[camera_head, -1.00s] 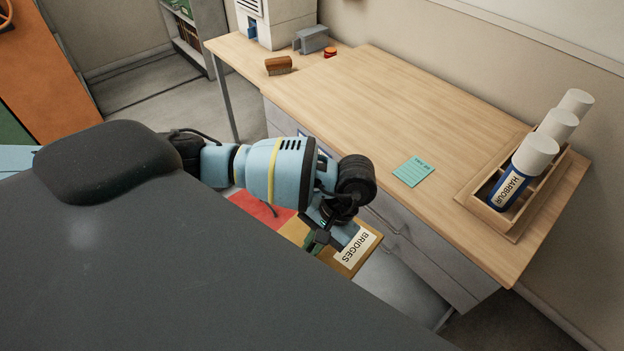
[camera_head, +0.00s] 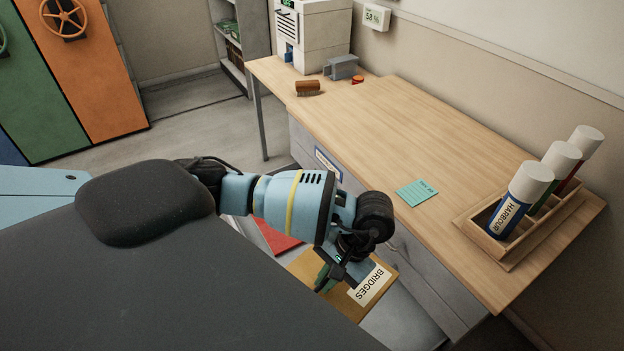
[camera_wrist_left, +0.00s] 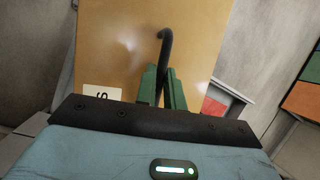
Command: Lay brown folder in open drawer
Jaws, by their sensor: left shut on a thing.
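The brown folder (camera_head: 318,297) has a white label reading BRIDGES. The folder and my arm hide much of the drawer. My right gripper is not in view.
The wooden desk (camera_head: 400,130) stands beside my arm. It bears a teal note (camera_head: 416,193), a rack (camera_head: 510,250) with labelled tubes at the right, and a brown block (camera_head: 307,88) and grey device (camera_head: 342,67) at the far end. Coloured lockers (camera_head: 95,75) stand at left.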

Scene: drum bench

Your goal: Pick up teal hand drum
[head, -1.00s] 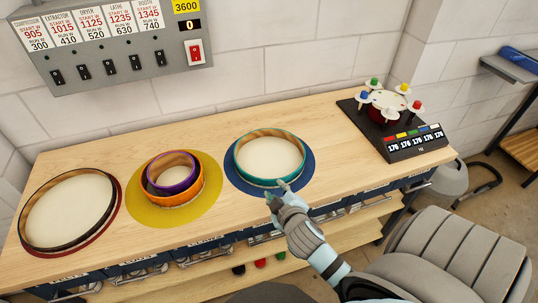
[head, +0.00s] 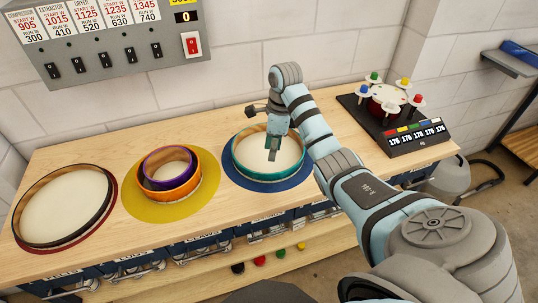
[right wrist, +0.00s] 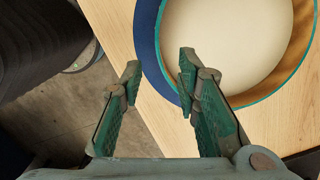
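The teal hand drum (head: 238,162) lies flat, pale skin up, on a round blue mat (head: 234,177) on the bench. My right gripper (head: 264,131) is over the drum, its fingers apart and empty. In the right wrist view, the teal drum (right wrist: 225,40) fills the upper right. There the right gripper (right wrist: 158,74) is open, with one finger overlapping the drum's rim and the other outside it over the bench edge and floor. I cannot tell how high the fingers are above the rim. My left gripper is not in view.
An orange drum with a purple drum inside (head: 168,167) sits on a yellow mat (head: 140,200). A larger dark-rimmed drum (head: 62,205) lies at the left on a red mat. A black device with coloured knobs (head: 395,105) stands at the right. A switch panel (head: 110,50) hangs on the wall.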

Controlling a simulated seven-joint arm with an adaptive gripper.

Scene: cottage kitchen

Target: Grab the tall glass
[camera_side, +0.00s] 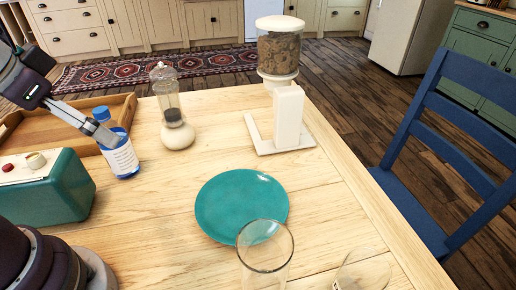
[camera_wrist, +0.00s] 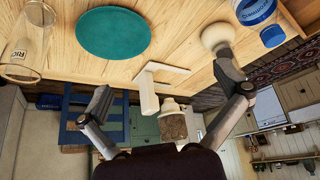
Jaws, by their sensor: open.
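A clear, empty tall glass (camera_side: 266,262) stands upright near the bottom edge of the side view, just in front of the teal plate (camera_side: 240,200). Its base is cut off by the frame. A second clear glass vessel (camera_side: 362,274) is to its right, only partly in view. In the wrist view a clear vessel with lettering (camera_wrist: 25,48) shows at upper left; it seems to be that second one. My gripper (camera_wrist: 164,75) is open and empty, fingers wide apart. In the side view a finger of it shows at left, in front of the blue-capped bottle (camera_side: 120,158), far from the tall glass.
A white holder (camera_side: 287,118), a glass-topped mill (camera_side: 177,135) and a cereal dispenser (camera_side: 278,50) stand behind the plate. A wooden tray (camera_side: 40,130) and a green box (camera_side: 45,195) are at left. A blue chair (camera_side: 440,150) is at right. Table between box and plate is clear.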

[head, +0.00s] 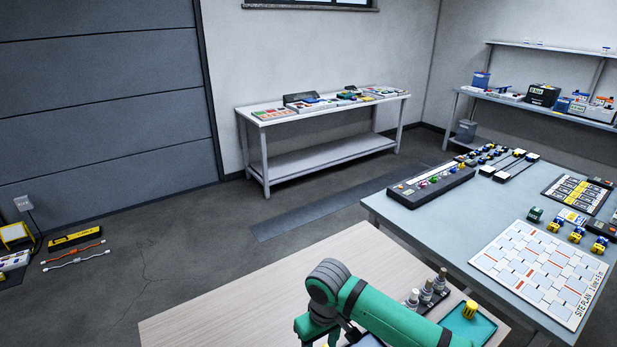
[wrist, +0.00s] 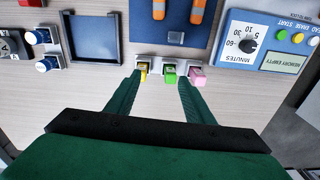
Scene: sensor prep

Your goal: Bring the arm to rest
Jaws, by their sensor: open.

* * *

Prompt – Go through the records. Copy each line where "Scene" appears.

Problem solution –
Scene: drum bench
Scene: cottage kitchen
Scene: sensor prep

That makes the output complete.